→ **Problem to work on**: Repeat the line that contains "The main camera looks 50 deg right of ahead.", the line that contains "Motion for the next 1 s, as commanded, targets", and all lines between them, exactly and with no other lines.

→ **Given entries**:
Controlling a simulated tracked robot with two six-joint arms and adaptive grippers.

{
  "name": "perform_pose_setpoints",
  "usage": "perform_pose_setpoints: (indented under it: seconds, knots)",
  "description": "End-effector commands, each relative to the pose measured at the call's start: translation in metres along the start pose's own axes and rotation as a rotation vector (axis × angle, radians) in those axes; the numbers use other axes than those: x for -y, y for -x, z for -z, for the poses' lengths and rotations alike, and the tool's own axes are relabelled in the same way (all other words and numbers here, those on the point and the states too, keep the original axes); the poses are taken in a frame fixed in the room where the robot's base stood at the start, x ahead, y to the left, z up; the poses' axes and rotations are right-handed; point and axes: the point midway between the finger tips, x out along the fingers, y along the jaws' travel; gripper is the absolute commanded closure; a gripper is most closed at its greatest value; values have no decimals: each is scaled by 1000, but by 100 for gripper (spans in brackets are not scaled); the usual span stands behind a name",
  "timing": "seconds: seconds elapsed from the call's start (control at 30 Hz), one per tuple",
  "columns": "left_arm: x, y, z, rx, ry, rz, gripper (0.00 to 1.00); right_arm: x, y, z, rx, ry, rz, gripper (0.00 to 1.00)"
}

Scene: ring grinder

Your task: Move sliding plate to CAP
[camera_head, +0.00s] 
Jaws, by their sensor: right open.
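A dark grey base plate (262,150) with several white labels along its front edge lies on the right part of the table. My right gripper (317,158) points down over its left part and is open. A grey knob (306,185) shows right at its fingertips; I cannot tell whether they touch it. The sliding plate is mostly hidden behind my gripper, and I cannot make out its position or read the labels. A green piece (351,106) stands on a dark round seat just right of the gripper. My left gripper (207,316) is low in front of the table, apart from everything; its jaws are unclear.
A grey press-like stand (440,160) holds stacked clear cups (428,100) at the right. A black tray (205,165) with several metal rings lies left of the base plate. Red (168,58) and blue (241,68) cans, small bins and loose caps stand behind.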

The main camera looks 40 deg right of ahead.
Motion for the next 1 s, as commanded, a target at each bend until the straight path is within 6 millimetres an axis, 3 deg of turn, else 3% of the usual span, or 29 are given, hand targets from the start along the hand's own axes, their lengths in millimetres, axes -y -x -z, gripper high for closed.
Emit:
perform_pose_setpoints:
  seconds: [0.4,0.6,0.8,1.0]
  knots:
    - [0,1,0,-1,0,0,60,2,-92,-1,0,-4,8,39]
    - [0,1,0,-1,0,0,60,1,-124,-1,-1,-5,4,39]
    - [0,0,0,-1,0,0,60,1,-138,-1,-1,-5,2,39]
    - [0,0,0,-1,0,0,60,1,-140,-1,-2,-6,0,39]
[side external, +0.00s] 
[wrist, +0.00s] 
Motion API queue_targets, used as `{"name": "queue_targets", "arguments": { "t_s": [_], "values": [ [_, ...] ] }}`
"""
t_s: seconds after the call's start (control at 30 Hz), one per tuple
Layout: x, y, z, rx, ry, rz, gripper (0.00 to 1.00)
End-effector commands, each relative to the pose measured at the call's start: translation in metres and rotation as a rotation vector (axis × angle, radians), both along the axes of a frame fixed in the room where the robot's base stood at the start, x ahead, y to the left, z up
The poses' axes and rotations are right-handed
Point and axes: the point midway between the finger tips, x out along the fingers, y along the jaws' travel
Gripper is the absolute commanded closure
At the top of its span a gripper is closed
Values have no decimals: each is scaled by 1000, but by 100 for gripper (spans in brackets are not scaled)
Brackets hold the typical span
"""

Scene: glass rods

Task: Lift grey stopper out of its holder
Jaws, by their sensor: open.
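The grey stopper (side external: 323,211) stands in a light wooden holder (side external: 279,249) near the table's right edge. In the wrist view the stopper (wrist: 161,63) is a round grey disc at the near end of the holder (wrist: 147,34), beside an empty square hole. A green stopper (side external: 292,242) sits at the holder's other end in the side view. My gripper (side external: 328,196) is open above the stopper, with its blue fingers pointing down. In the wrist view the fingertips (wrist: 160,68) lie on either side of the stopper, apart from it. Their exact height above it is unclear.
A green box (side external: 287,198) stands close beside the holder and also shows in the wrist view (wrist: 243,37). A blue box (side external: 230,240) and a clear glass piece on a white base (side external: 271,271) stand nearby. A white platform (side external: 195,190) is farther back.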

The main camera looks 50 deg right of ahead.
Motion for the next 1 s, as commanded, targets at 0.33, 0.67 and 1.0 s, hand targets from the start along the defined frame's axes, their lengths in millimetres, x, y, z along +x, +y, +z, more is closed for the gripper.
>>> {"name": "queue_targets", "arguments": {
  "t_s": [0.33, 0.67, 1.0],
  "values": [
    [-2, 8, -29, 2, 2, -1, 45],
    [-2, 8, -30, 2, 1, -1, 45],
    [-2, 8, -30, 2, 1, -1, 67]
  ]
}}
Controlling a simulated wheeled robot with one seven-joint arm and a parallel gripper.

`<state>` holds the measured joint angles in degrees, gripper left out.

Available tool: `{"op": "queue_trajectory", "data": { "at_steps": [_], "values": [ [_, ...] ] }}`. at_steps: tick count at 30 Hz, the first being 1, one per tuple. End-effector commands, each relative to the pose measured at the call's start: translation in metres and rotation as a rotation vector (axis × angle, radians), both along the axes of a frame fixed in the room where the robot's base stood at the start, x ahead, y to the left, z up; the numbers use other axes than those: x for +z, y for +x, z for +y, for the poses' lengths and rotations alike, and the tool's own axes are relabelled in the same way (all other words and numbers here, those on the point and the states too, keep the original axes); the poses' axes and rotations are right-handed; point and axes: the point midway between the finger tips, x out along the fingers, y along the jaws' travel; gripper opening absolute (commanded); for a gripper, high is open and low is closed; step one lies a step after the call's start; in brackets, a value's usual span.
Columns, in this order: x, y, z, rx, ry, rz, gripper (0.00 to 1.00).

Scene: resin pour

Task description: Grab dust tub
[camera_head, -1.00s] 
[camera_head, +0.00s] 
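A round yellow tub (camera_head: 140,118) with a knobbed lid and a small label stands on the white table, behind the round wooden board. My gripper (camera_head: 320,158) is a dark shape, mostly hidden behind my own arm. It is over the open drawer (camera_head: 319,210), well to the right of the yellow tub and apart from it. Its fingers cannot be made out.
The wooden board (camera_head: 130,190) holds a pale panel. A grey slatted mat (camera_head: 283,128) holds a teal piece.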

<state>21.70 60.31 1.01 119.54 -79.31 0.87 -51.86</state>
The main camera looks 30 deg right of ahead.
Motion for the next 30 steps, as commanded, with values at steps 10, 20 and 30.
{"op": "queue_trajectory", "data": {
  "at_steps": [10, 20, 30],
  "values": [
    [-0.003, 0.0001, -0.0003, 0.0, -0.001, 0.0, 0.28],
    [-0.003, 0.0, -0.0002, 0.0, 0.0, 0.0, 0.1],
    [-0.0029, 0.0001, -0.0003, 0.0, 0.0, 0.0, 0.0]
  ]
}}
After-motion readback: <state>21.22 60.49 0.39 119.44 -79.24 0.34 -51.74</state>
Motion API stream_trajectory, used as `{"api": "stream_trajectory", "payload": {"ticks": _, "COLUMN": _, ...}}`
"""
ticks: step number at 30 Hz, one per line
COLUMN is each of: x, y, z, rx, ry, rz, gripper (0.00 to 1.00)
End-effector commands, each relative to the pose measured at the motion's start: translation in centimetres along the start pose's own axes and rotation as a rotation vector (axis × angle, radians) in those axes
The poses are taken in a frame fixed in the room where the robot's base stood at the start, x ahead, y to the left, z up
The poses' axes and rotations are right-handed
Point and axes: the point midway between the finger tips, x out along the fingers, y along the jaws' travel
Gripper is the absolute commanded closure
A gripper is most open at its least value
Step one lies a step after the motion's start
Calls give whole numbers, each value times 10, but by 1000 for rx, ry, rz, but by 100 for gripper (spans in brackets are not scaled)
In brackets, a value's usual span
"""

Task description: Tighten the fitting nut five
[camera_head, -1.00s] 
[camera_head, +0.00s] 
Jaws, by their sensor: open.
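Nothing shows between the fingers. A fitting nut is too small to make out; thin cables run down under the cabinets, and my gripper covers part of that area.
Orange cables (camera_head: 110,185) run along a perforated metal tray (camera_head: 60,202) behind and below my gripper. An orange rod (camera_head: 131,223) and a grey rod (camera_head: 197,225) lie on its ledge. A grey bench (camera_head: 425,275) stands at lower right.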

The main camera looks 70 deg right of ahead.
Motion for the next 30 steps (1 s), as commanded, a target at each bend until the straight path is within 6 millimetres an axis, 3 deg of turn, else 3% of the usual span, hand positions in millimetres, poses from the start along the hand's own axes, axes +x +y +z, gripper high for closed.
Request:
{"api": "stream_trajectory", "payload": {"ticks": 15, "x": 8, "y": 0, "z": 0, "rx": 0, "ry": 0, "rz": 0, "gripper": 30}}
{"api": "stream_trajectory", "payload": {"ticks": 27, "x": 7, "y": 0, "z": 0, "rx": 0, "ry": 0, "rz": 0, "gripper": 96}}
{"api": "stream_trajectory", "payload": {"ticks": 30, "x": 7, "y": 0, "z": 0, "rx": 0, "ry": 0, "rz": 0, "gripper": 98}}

→ **Full answer**:
The main camera looks 50 deg right of ahead.
Motion for the next 1 s, as commanded, targets at 0.33, 0.67 and 1.0 s, hand targets from the start along the defined frame's axes, their lengths in millimetres, x, y, z along +x, +y, +z, more is closed for the gripper.

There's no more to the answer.